Exercise objective: Reproduce every line of the material below, but drop the pictures.

Data segment:
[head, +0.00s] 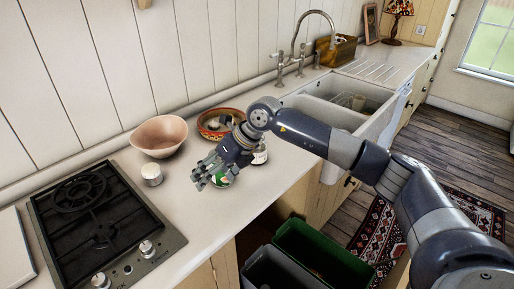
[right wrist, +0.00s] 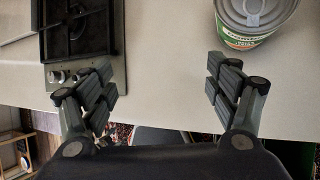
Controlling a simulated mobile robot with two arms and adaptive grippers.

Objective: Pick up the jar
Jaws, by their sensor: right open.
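My right gripper (head: 210,173) is above the counter beside the hob, fingers spread and empty. In the right wrist view its fingers (right wrist: 161,80) are wide apart with bare counter between them. A tin can with a green label and pull-tab lid (right wrist: 250,22) stands beyond the right finger; in the head view the can (head: 222,180) is partly hidden behind the gripper. A jar-like item with a pale label (head: 260,156) stands behind my wrist, mostly hidden. A small white round container (head: 152,174) stands near the hob. I cannot tell for sure which is the jar.
A pink bowl (head: 159,136) and a patterned bowl (head: 219,122) stand toward the wall. The black gas hob (head: 100,230) is at the left. A sink (head: 335,108) lies to the right. Green (head: 318,262) and grey bins stand below the counter's front edge.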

Reply to the exercise:
[head, +0.00s] 
[right wrist, +0.00s] 
Controlling a simulated mobile robot with two arms and adaptive grippers.

Objective: Pick up the jar
Jaws, by their sensor: right open.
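My right gripper (head: 210,173) is above the counter beside the hob, fingers spread and empty. In the right wrist view its fingers (right wrist: 161,80) are wide apart with bare counter between them. A tin can with a green label and pull-tab lid (right wrist: 250,22) stands beyond the right finger; in the head view the can (head: 222,180) is partly hidden behind the gripper. A jar-like item with a pale label (head: 260,156) stands behind my wrist, mostly hidden. A small white round container (head: 152,174) stands near the hob. I cannot tell for sure which is the jar.
A pink bowl (head: 159,136) and a patterned bowl (head: 219,122) stand toward the wall. The black gas hob (head: 100,230) is at the left. A sink (head: 335,108) lies to the right. Green (head: 318,262) and grey bins stand below the counter's front edge.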

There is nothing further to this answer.